Yaya Wu

Yaya is a Partner at Relman Colfax PLLC, having joined the firm in 2014. Her civil rights practice focuses on housing discrimination, lending discrimination, and police accountability.

Yaya, a partner at Relman Colfax PLLC, has successfully tried numerous civil rights cases to verdict over the past several years. She played a leading role in Gilead Community Services v. Town of Cromwell, a case against a Connecticut municipality that engaged in a discriminatory campaign to close a group home for people with mental health disabilities. In October 2021, a jury found in favor of the plaintiffs and returned a verdict of nearly $5.2 million in compensatory and punitive damages. In Hicks v. Ferreyra, et al., Yaya represented a Black Secret Service agent who was illegally seized by two United States Park Police officers while he was at work and on protective duty. A federal jury awarded Agent Hicks $730,000, including $525,000 in punitive damages, and, in March 2023, the U.S. Court of Appeals for the Fourth Circuit affirmed the verdict in its entirety.
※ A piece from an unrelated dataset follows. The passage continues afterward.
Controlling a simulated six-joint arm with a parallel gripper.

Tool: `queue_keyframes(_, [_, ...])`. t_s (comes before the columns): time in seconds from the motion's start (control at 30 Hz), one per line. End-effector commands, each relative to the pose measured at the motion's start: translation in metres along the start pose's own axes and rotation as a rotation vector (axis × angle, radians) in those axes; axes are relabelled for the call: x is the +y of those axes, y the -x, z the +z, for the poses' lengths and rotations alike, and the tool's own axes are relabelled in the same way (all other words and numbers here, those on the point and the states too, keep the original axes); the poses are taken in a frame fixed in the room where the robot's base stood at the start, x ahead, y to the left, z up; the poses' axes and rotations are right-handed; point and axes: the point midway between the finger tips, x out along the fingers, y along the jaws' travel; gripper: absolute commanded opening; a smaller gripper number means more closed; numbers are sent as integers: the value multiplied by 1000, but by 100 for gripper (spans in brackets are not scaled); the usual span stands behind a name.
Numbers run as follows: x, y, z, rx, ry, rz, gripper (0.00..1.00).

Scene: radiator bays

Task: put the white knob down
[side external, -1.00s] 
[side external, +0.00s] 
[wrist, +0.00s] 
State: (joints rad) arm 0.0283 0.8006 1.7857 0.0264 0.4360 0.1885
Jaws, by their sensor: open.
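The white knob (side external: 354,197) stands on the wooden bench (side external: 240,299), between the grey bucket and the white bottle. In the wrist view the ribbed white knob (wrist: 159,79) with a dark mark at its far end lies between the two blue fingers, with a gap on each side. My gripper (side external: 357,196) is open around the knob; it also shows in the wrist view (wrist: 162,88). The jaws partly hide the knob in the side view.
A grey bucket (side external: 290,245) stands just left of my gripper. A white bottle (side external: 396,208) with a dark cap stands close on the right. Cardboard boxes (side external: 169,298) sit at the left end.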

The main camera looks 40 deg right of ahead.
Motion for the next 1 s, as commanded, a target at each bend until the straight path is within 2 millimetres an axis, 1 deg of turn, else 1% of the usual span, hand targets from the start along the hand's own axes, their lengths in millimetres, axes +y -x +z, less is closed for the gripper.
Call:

Yaya is proud of her representation of fair housing organizations across the country. Yaya represented twenty-one fair housing organizations in a systemic housing discrimination case against the Federal National Mortgage Association (Fannie Mae). The suit alleged that in the wake of the foreclosure crisis, Fannie Mae maintained and marketed its foreclosed homes well in predominantly white neighborhoods, selling them to owner-occupants and preserving neighborhoods, while allowing homes in communities of color to fall into disrepair. The case culminated in a landmark $53 million settlement agreement, at least $35 million of which is being disbursed to local communities to promote homeownership, neighborhood stabilization, access to credit, property rehabilitation, and residential development. On behalf of an upstate New York fair housing organization and eight individual plaintiffs who had alleged that a local landlord engaged in a decades-long practice of demanding sexual favors as a condition of tenancy, she secured settlement providing for substantial injunctive relief and $400,000 in damages and attorneys’ fees.

Beyond her litigation practice, Yaya leads civil rights and racial equity audits and provides civil rights counseling advice to institutions and organizations. She is a frequent lecturer on housing and lending discrimination issues for national, state, and local groups, including the National Fair Housing Alliance and the NAACP Legal Defense and Education Fund.

Yaya is an adjunct professor at the Howard University School of Law. She currently co-chairs the Nominations Committee of the Asian Pacific American Bar Association of the Greater Washington, D.C. Area and serves on its Board of Directors.